Por: Efraín Marino
Director de la Revista y Emisora Bogotá Nocturna @bnocturna
En algún rincón del mundo, el músico despierta con una sensación que le llena el pecho, una especie de zumbido que lo llama, lo mueve. No es algo que pueda explicarse fácilmente. Es como si dentro de él siempre hubiera una melodía esperando nacer, un impulso que no lo deja quieto. Su vida no sigue el ritmo de las horas; sigue el de los compases. Cada día, más que un día, parece una canción en construcción.
Por la mañana, mientras el café se enfría en la mesa, su mente ya está tarareando una idea que quizá se convertirá en algo, o tal vez no. Su guitarra, vieja pero querida, lo espera en el rincón, con las cuerdas desgastadas y esa madera que lleva en cada grieta los rastros de años de compañía, una especie de relación rara y extraña existe entre los dos. Al tomarla, no está solo tocando un instrumento: es un ritual, está conversando con algo más grande, algo que no tiene forma, pero que él entiende perfectamente.
Ser músico no es fácil. Es enfrentarse al miedo cada vez que se sube a un escenario, al vacío cuando las palabras no salen, al silencio incómodo cuando lo que toca no suena como esperaba. Pero también es sentir una satisfacción indescriptible cuando esas notas, esas frases, se alinean de forma perfecta. En esos momentos, el mundo se detiene y todo cobra sentido.
Es curioso, porque a veces la gente piensa que ser músico es glamuroso, solo brillo y aplausos. Pero el músico sabe que detrás de cada canción hay desvelos, hay tardes enteras peleando con acordes que no encajan, hay dudas constantes de si lo que hace tiene algún valor. Y aun así, lo hace, porque no puede evitarlo. Porque para él, la música no es un trabajo, ni siquiera una pasión: es su forma de estar en el mundo.

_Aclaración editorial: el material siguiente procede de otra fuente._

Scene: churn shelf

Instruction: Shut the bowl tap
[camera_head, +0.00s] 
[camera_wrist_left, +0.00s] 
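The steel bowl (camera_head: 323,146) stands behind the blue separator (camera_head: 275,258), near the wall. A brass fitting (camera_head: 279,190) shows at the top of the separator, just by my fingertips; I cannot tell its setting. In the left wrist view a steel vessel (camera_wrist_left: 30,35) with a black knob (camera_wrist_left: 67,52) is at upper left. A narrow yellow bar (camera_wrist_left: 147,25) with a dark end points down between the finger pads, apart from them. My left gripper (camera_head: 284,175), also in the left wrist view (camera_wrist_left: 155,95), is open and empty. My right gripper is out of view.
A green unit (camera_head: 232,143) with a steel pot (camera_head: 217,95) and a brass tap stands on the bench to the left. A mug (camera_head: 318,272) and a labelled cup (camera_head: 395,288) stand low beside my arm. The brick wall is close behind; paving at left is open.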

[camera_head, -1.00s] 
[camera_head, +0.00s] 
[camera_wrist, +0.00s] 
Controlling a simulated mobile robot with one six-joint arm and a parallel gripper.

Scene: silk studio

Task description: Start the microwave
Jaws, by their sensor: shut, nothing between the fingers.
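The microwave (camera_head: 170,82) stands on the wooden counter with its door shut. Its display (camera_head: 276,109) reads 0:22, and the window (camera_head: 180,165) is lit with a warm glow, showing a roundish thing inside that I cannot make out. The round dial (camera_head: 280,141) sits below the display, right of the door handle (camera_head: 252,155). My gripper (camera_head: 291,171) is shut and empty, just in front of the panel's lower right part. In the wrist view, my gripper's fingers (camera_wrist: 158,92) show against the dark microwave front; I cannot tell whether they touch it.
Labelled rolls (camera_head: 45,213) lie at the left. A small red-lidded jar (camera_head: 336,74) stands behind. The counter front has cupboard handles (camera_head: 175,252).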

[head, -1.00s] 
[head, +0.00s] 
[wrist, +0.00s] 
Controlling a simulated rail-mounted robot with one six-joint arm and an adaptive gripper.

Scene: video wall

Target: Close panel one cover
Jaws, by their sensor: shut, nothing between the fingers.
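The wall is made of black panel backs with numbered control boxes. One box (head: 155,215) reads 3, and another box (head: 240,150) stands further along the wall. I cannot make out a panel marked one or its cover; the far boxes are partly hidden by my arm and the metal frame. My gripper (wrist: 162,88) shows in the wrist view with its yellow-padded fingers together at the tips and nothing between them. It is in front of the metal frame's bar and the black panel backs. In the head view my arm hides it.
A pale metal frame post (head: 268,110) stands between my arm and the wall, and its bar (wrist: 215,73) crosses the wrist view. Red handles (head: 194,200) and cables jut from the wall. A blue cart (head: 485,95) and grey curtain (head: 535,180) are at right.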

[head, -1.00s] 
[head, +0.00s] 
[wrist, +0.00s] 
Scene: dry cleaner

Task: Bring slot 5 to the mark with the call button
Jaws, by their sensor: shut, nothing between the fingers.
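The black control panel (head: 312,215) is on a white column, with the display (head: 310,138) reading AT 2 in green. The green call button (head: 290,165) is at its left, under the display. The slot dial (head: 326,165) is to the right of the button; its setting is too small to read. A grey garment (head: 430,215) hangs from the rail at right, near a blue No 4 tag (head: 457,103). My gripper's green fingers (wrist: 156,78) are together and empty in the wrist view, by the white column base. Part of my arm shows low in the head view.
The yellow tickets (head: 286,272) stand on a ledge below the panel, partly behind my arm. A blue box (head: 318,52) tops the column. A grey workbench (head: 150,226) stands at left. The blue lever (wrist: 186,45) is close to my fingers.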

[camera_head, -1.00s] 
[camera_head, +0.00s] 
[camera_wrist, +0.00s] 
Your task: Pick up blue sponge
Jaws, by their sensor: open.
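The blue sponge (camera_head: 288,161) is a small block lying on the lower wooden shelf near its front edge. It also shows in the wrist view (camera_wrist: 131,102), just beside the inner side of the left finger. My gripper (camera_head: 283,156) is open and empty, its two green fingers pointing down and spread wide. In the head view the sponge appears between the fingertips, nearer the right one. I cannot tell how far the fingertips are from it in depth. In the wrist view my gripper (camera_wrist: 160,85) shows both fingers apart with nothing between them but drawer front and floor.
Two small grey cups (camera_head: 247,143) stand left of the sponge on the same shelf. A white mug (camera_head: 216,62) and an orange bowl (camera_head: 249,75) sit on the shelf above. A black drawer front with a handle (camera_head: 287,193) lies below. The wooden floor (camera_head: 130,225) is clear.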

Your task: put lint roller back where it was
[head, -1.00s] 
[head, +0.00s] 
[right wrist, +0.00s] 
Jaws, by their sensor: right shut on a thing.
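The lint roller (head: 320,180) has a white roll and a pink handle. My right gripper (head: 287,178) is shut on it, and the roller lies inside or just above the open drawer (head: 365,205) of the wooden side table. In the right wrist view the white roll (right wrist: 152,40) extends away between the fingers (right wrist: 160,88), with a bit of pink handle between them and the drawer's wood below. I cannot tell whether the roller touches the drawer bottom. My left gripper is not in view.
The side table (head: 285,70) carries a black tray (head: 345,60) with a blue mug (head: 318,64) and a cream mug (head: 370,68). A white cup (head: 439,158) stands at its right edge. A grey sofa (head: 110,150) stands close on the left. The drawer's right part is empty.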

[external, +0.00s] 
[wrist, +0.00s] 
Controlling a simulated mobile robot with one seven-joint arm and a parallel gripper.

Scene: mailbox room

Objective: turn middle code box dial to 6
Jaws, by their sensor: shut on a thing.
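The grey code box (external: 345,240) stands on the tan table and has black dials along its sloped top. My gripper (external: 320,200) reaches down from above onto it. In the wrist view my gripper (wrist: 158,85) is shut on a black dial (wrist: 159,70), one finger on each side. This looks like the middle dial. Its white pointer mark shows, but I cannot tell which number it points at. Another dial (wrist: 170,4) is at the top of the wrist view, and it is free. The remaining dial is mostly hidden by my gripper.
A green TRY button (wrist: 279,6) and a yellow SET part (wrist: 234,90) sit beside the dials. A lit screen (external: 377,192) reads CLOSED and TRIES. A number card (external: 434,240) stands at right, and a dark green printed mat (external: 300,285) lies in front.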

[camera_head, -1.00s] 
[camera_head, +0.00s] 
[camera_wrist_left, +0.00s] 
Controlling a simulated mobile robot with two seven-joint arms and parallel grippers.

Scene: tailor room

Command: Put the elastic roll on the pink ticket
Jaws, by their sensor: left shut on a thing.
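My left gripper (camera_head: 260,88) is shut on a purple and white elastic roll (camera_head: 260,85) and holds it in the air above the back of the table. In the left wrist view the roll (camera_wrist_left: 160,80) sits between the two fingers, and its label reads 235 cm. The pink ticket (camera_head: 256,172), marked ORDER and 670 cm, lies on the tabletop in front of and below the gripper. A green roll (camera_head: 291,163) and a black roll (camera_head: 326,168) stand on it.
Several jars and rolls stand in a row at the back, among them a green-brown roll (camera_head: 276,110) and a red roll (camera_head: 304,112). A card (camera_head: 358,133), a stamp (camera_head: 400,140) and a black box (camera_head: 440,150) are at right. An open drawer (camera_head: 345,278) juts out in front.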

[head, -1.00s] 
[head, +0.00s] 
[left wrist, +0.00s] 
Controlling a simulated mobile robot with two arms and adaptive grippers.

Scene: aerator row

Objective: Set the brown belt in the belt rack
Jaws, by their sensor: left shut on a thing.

Hay días buenos, claro. Esos en los que una melodía fluye como si siempre hubiera estado ahí, esperando ser descubierta. Esos en los que un extraño le dice que una canción suya le cambió el día, o incluso la vida. Esos momentos son oro, y compensan todo lo demás: las cuentas que no cuadran, las críticas que duelen, las noches en las que duda si debería seguir.
Al final, ser músico es vivir para compartir. Es tomar lo que uno siente, lo que uno es, y convertirlo en algo que los demás puedan escuchar y sentir también. Es regalarle al mundo un pedazo de verdad, una emoción, una pausa. Porque, aunque el camino sea duro, el músico sabe que la música es su forma de sanar, de resistir, y de darle sentido a todo lo demás. Felicitaciones a todos mis amigos músicos, en especial a los del Directorio de Artistas BNTV; con los que nos une una armonía por la excelencia, en búsqueda de la nota perfecta, las 440 revoluciones de la vida en un universo en La Mayor.